By tie571, in X-Wing Rules Questions

Came up over the weekend while playing a casual game.

An X-Wing had R3-A2 equipped and the text of the card reads "When you declare the target of your attack, if the defender is inside your firing arc, you may receive 1 stress token to cause the defender to receive 1 stress token."

Before my X-Wing got to shoot, it took the crit "Blinded Pilot".

The "Blinded Pilot" card reads "The next time you attack, do not roll any attack dice. Then flip this card facedown."

The question was could I still trigger R3-A2's ability.

(rereading both cards now, I think I should have been able to trigger R3-A2's ability.)

Yes, blinded pilot only reduces the dice rolled to zero. It does not bar you from making that attack, in fact if you didn't you would not be able to flip over the blinded pilot crit.

R3A2 works when you declare the attack so would work in the scenario you defined.

Yes, blinded pilot only reduces the dice rolled to zero. It does not bar you from making that attack, in fact if you didn't you would not be able to flip over the blinded pilot crit.

R3A2 works when you declare the attack so would work in the scenario you defined.

As a small aside, in the case of hobbie, would you be able to spend a target lock to remove the stress in the OP's scenario? The rulebook, pg 11 under combat bonuses hints that the attack would end immediately if the attacker rolled 0 dice, but it doesn't explicitly say that. If that's the case you wouldn't move on to the modify attack dice stage, and you wouldn't get the opportunity to spend that target lock. Any opinions?

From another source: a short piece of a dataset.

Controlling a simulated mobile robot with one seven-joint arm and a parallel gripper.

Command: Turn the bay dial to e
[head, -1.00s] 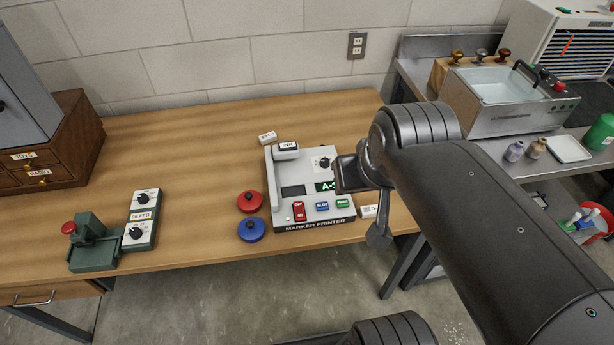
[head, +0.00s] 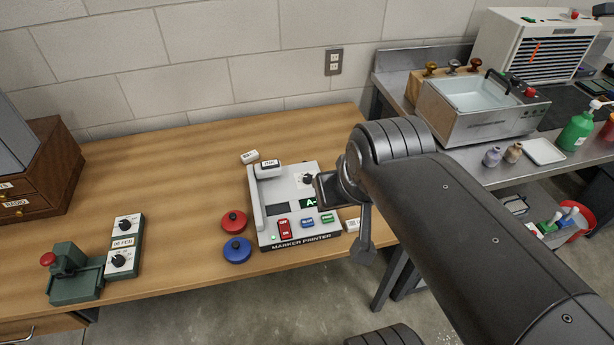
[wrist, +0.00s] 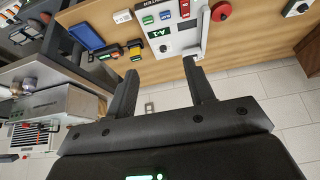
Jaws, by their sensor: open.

That little section only says that the attack does no damage. I would read that to mean that you are, technically, supposed to go through the whole process still, and you can spend whatever tokens you want. Most of the time there's no point, so both players happily short-cut it, but if you do have a reason to want to burn those tokens (Hobbie with TLs, Garven with Focuses), you can.

What Dr4co said. The attack goes through the whole process, regardless of how many dice the attacker rolled or the results of that roll.